Para além da base de ativos
A revisão tarifária das transportadoras ocorre em meio a uma discussão mais ampla sobre o futuro das tarifas de transporte e que envolve não só a revisão da Resolução 15/2014 da ANP como também as regras transitórias da agenda de curto prazo do Gás para Empregar. O denominador das tarifas: Como lidar com os volumes de mercado, no cálculo tarifário? Esse item é importante: a revisão da BRA das transportadoras pode não garantir a competitividade das tarifas, se houver uma frustração de demanda – associada, por exemplo, à redução da capacidade contratada pelas térmicas.

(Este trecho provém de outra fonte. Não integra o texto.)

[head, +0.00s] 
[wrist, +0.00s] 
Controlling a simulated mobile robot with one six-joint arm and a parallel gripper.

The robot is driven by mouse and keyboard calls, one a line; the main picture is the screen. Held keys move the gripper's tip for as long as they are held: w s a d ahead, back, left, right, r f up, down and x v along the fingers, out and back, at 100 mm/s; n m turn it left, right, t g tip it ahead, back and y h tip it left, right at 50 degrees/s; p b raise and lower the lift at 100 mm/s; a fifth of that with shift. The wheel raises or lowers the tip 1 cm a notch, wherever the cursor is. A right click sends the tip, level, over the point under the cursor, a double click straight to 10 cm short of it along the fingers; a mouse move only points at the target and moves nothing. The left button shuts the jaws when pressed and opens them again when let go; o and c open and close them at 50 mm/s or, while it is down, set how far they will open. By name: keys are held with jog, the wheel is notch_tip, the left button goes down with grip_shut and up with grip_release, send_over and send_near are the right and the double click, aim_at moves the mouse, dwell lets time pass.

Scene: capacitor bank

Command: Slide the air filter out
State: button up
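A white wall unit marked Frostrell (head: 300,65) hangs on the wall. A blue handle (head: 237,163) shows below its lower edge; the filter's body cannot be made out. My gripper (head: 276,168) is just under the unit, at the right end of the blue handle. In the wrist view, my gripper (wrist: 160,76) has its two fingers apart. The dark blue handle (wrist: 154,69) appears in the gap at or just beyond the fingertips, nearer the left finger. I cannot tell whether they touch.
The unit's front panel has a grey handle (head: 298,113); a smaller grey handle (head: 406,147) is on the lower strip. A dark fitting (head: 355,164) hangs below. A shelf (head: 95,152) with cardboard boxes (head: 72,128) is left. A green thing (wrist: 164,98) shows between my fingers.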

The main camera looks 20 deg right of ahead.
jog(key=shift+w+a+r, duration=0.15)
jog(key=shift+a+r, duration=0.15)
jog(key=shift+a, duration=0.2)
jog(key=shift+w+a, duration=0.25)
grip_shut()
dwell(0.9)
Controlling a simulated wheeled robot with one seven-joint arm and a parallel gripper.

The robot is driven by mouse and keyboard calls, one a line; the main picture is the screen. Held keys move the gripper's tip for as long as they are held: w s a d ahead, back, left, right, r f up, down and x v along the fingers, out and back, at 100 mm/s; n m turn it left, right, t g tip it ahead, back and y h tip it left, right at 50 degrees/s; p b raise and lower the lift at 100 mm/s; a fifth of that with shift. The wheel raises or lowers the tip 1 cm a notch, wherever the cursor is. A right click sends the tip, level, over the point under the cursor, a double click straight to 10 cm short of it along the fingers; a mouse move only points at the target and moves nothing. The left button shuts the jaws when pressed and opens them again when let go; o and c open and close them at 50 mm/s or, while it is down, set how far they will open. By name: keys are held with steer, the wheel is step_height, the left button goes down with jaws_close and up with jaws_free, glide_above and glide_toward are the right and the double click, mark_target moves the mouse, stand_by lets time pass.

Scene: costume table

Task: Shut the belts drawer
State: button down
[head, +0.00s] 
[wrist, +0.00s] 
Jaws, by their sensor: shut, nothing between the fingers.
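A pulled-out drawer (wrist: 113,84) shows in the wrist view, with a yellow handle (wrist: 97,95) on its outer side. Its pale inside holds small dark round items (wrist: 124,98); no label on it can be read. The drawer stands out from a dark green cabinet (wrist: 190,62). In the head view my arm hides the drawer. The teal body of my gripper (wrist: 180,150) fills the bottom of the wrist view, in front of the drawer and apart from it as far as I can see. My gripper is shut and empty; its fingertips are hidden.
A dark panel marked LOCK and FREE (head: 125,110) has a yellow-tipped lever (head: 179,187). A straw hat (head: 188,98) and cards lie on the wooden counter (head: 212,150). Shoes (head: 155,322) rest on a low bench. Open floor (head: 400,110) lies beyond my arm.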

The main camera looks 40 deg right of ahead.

Nesse contexto entram não só a discussão sobre a modelagem do Leilão de Reserva de Capacidade e o mecanismo de pass-through (o repasse do custo das usinas com a contratação firme dos gasodutos na forma de encargos para o setor elétrico), como defendem as transportadoras. A Petrobras alega que é economicamente inviável o pagamento de tarifa cheia de transporte pelas térmicas 100% flexíveis e que é importante dar um tratamento específico para as usinas, de forma a evitar a “evasão da malha integrada”. Isso envolve, segundo a companhia, por exemplo, a separação de produtos no leilão e um produto de transporte específico, com parcela fixa reduzida para garantia de reserva. Esse último ponto, o de tarifas diferenciadas (para térmicas, estocagem e o short-haul), a ANP pretende tratar em 2026. A Eneva também tem se posicionado nesse debate. É contra o modelo de pass-through. E defende que os riscos de mercado (essencialmente, a fuga de demanda) não devem ser compartilhados com os usuários do sistema. Argumenta, nesse sentido, que o risco de volume foi assumido pela Petrobras e transferido contratualmente para os novos proprietários das transportadoras (o marco legal trata de receita máxima permitida ao transportador, e não de receita mínima assegurada). Os investimentos dos contratos legados, acrescenta a companhia, foram feitos num ambiente de monopólio sem governança adequada (com participação dos usuários). Uma possível saída, segundo a Eneva, é que, para fins de cálculo das tarifas, seja assumido como denominador a capacidade original do mercado (cerca de 90 milhões m³/dia).
Tarifas postais
Um outro assunto que tem sido tratado como forma de mitigar riscos de pico tarifário é o da postalização das tarifas – resgatado pelo decreto 12.153/2024. A integração tarifária está na agenda do MME. A bandeira tem sido levantada também pela Petrobras. A estatal defende que a postalização reduzirá as discrepâncias de custo de transporte na malha integrada entre os sistemas das transportadoras TAG, NTS e TBG – o que dará mais liquidez ao mercado e mitiga incrementos tarifários decorrentes de reduções de oferta pontuais.